Problem: All of the material below is to be restated word for word, apart from the pictures.

---- Provided material

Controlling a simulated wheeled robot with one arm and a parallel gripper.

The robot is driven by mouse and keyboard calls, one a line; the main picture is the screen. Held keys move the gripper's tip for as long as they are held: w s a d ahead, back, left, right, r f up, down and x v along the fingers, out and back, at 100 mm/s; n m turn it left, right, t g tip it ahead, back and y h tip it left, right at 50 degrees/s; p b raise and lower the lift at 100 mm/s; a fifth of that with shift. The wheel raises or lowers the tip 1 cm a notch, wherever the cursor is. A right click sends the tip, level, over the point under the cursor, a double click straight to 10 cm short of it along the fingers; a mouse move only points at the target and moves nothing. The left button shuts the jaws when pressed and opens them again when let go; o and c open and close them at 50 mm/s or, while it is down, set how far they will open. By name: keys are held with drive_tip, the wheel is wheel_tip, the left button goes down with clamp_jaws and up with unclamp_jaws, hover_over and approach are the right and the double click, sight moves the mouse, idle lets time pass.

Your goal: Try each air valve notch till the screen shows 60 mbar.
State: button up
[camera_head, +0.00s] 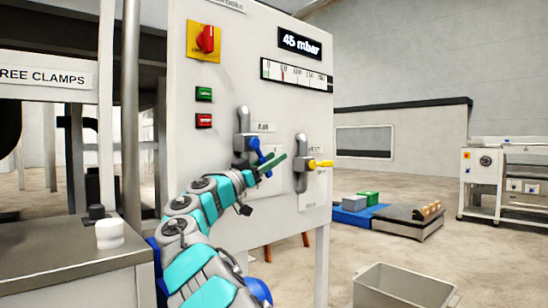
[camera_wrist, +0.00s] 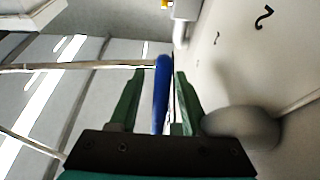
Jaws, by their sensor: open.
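The screen (camera_head: 299,43) at the top of the white panel reads 45 mbar. The air valve (camera_head: 243,122) is a grey body under a small label, with a blue lever (camera_head: 256,150) that slants down to the right. My gripper (camera_head: 272,165) is at the lever, its green fingers partly covering the valve's lower part. In the wrist view the blue lever (camera_wrist: 162,92) stands between the two open fingers of my gripper (camera_wrist: 158,100), with a visible gap to the left finger. I cannot tell whether the right finger touches it. Notch marks are mostly hidden in the head view.
A second valve with a yellow lever (camera_head: 320,163) is close to the right of my gripper. A red switch (camera_head: 206,39), a green button (camera_head: 204,93) and a red button (camera_head: 204,121) are on the panel. A grey bin (camera_head: 402,287) stands on the floor.

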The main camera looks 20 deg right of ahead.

--------

Written response:
Controlling a simulated wheeled robot with one arm and a parallel gripper.

The robot is driven by mouse and keyboard calls, one a line; the main picture is the screen. Held keys move the gripper's tip for as long as they are held: w s a d ahead, back, left, right, r f up, down and x v along the fingers, out and back, at 100 mm/s; n m turn it left, right, t g tip it ahead, back and y h tip it left, right at 50 degrees/s; p b raise and lower the lift at 100 mm/s; a fifth of that with shift. The wheel raises or lowers the tip 1 cm a notch, wherever the cursor is. A right click sends the tip, level, over the point under the cursor, a double click straight to 10 cm short of it along the fingers; a mouse move only points at the target and moves nothing. The left button shuts the jaws when pressed and opens them again when let go; o and c open and close them at 50 mm/s or, while it is down, set how far they will open. By name: keys are held with drive_tip, the wheel is wheel_tip, the left button goes down with clamp_jaws and up with unclamp_jaws, hover_over and approach are the right and the double click, sight moves the mouse, idle lets time pass.

Your goal: Try each air valve notch till the screen shows 60 mbar.
State: button up
[camera_head, +0.00s] 
[camera_wrist, +0.00s] 
Jaws, by their sensor: open.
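The screen (camera_head: 299,43) at the top of the white panel reads 45 mbar. The air valve (camera_head: 243,122) is a grey body under a small label, with a blue lever (camera_head: 256,150) that slants down to the right. My gripper (camera_head: 272,165) is at the lever, its green fingers partly covering the valve's lower part. In the wrist view the blue lever (camera_wrist: 162,92) stands between the two open fingers of my gripper (camera_wrist: 158,100), with a visible gap to the left finger. I cannot tell whether the right finger touches it. Notch marks are mostly hidden in the head view.
A second valve with a yellow lever (camera_head: 320,163) is close to the right of my gripper. A red switch (camera_head: 206,39), a green button (camera_head: 204,93) and a red button (camera_head: 204,121) are on the panel. A grey bin (camera_head: 402,287) stands on the floor.

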The main camera looks 20 deg right of ahead.

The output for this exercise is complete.